GIVEN DATA:
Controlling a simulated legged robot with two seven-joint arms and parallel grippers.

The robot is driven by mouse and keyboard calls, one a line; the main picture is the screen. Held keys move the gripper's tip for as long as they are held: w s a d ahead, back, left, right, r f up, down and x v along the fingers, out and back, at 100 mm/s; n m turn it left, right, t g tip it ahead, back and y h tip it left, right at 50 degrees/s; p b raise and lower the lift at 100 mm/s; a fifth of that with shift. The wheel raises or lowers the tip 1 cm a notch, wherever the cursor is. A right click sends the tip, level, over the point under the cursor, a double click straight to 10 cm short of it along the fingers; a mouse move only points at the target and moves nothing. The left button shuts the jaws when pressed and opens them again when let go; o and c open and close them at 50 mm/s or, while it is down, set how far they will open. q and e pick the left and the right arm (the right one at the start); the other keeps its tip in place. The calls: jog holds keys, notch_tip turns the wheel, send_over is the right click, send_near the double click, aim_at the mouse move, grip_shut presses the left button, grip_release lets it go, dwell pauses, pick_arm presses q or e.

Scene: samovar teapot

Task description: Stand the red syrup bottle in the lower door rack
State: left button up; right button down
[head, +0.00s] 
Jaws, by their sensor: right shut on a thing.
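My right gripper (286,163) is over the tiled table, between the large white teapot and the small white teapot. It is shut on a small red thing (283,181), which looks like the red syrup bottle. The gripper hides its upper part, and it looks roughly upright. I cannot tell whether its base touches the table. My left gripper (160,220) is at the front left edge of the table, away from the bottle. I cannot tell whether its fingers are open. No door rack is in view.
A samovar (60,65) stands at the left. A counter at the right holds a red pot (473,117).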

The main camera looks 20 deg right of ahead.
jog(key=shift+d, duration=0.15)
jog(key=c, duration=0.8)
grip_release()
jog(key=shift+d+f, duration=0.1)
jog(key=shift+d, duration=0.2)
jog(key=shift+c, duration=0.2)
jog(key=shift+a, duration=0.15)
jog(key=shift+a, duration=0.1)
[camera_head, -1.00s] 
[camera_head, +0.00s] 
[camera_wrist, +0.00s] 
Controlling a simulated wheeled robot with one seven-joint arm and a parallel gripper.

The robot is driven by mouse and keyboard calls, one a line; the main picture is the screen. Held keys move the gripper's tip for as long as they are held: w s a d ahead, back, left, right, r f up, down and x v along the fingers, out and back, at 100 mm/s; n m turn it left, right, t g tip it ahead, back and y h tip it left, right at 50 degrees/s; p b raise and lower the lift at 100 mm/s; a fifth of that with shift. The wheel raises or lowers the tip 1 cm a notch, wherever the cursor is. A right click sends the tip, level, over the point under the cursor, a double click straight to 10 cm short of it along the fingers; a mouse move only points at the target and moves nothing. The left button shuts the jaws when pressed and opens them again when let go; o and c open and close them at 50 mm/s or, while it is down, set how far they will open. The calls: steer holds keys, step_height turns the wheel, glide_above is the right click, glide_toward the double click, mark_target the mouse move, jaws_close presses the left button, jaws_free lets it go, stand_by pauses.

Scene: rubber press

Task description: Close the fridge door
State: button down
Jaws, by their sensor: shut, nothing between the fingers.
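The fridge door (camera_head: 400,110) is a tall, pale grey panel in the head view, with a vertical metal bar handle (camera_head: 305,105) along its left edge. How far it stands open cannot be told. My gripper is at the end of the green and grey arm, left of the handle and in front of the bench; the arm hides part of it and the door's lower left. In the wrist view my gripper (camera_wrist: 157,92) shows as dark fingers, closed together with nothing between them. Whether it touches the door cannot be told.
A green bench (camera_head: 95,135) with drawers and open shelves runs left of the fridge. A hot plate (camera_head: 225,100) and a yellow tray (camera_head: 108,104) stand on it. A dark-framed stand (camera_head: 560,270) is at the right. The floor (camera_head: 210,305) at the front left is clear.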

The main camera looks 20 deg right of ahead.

EXERCISE DESCRIPTION:
Print the whole listing exactly as it is.

TASK OUTPUT:
Controlling a simulated legged robot with two seven-joint arms and parallel grippers.

The robot is driven by mouse and keyboard calls, one a line; the main picture is the screen. Held keys move the gripper's tip for as long as they are held: w s a d ahead, back, left, right, r f up, down and x v along the fingers, out and back, at 100 mm/s; n m turn it left, right, t g tip it ahead, back and y h tip it left, right at 50 degrees/s; p b raise and lower the lift at 100 mm/s; a fifth of that with shift. The wheel raises or lowers the tip 1 cm a notch, wherever the cursor is. A right click sends the tip, level, over the point under the cursor, a double click straight to 10 cm short of it along the fingers; a mouse move only points at the target and moves nothing. The left button shuts the jaws when pressed and opens them again when let go; o and c open and close them at 50 mm/s or, while it is down, set how far they will open. q and e pick the left and the right arm (the right one at the start); the other keeps its tip in place. The calls: jog holds keys, notch_tip turns the wheel, send_over is the right click, send_near the double click, aim_at the mouse move, grip_shut presses the left button, grip_release lets it go, dwell pauses, pick_arm presses q or e.

Scene: samovar teapot

Task description: Stand the red syrup bottle in the lower door rack
State: left button up; right button down
[head, +0.00s] 
Jaws, by their sensor: right shut on a thing.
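My right gripper (286,163) is over the tiled table, between the large white teapot and the small white teapot. It is shut on a small red thing (283,181), which looks like the red syrup bottle. The gripper hides its upper part, and it looks roughly upright. I cannot tell whether its base touches the table. My left gripper (160,220) is at the front left edge of the table, away from the bottle. I cannot tell whether its fingers are open. No door rack is in view.
A samovar (60,65) stands at the left. A counter at the right holds a red pot (473,117).

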The main camera looks 20 deg right of ahead.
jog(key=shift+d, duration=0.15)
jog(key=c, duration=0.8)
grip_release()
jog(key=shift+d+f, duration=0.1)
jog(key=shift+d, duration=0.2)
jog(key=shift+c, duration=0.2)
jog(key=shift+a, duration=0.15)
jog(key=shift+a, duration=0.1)
[camera_head, -1.00s] 
[camera_head, +0.00s] 
[camera_wrist, +0.00s] 
Controlling a simulated wheeled robot with one seven-joint arm and a parallel gripper.

The robot is driven by mouse and keyboard calls, one a line; the main picture is the screen. Held keys move the gripper's tip for as long as they are held: w s a d ahead, back, left, right, r f up, down and x v along the fingers, out and back, at 100 mm/s; n m turn it left, right, t g tip it ahead, back and y h tip it left, right at 50 degrees/s; p b raise and lower the lift at 100 mm/s; a fifth of that with shift. The wheel raises or lowers the tip 1 cm a notch, wherever the cursor is. A right click sends the tip, level, over the point under the cursor, a double click straight to 10 cm short of it along the fingers; a mouse move only points at the target and moves nothing. The left button shuts the jaws when pressed and opens them again when let go; o and c open and close them at 50 mm/s or, while it is down, set how far they will open. The calls: steer holds keys, step_height turns the wheel, glide_above is the right click, glide_toward the double click, mark_target the mouse move, jaws_close presses the left button, jaws_free lets it go, stand_by pauses.

Scene: rubber press

Task description: Close the fridge door
State: button down
Jaws, by their sensor: shut, nothing between the fingers.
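The fridge door (camera_head: 400,110) is a tall, pale grey panel in the head view, with a vertical metal bar handle (camera_head: 305,105) along its left edge. How far it stands open cannot be told. My gripper is at the end of the green and grey arm, left of the handle and in front of the bench; the arm hides part of it and the door's lower left. In the wrist view my gripper (camera_wrist: 157,92) shows as dark fingers, closed together with nothing between them. Whether it touches the door cannot be told.
A green bench (camera_head: 95,135) with drawers and open shelves runs left of the fridge. A hot plate (camera_head: 225,100) and a yellow tray (camera_head: 108,104) stand on it. A dark-framed stand (camera_head: 560,270) is at the right. The floor (camera_head: 210,305) at the front left is clear.

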The main camera looks 20 deg right of ahead.

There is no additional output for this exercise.